LEO: Trust Accounts: Investing the Client's LE Op. 1265
Trust Accounts: Investing the Client's Escrow Funds in Repurchase Agreements.
August 14, 1989
You have indicated that Attorney A represents Development Company as well as a number of real estate purchasers of units of the development. The Development Company has instructed the attorney to explore alternate, higher-interest earning methods for investing portions of the clients' funds held in the trust account so as to defray some of the developer's cost for interest paid to purchasers on deposits which are unavailable to the developer. Generally, these are funds that are held in a trust account between eight and twelve months, for example, as in the case of a condominium under construction.
You wish to know whether it is ethically permissible for Attorney A to invest portions of the clients' funds through a Virginia bank, on an overnight basis, in Repurchase Agreements ("Repos") which are 100% collatoralized by U.S. Government and Agency Securities, but not "insured" by the Federal Deposit Insurance Corporation or Federal Savings and Loan Insurance Corporation as prescribed in Disciplinary Rule 9-102(C). You believe that the overnight investment feature of the "Repos" will utilize the excess funds in the clients' trust account to their best advantage.

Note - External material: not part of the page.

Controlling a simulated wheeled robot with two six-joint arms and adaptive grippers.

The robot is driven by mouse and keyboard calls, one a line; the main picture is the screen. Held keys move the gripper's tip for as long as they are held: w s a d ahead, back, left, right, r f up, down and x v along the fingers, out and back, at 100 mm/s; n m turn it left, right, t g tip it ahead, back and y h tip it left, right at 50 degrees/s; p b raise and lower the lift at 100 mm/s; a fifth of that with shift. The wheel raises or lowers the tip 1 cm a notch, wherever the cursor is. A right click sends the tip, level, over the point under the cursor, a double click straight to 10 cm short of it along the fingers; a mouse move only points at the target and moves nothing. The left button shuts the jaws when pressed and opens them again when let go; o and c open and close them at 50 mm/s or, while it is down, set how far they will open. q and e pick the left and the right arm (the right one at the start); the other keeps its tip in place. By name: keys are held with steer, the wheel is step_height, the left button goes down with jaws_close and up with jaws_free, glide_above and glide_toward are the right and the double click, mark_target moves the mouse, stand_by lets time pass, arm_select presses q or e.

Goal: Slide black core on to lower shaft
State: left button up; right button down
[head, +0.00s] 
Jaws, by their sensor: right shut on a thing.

Disciplinary Rule 9-102(C) provides that the "bank" or "banking institution" in which an attorney opens a trust account for deposit of a client's funds must be authorized by federal or state law to do business in the state of Virginia and its deposits must be insured by an agency of the federal government. (emphasis added)

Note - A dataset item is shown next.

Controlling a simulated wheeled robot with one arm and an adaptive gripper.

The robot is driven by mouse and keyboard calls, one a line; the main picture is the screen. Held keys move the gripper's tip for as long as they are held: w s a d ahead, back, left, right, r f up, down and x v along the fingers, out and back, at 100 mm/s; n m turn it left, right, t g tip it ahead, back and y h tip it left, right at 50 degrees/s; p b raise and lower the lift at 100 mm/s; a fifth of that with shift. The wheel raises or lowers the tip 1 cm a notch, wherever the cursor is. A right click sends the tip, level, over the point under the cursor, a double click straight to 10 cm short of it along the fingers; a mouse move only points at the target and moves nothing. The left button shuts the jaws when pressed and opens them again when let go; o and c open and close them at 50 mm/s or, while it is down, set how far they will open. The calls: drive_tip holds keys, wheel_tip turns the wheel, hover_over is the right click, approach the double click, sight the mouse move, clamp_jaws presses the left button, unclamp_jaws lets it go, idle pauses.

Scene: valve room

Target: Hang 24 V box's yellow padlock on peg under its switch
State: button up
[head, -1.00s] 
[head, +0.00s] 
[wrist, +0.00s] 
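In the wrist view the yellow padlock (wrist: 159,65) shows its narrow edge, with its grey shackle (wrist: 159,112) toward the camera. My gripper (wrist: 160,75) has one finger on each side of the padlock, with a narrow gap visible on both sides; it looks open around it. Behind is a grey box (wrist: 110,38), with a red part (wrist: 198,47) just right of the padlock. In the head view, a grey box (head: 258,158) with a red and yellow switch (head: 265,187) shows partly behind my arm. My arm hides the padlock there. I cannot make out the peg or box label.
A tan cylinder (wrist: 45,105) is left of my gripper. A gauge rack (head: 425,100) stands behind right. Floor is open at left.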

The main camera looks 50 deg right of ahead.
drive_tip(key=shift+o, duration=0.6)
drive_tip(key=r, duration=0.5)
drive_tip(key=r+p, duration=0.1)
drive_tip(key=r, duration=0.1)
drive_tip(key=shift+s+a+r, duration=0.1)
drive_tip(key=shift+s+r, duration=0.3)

In the view of the Committee, the strict language of the rule would not permit investing clients' funds in an Automatic Investment Management service as it is not a "bank" account as defined in DR:9-102(A) and (C). The use of a cash management service which would invest clients' funds in Repurchase Agreements as an alternative to depositing such funds in "one or more identifiable bank accounts ... in which deposits are insured by an agency of the Federal Government" would be improper and violative of the Code of Professional Responsibility.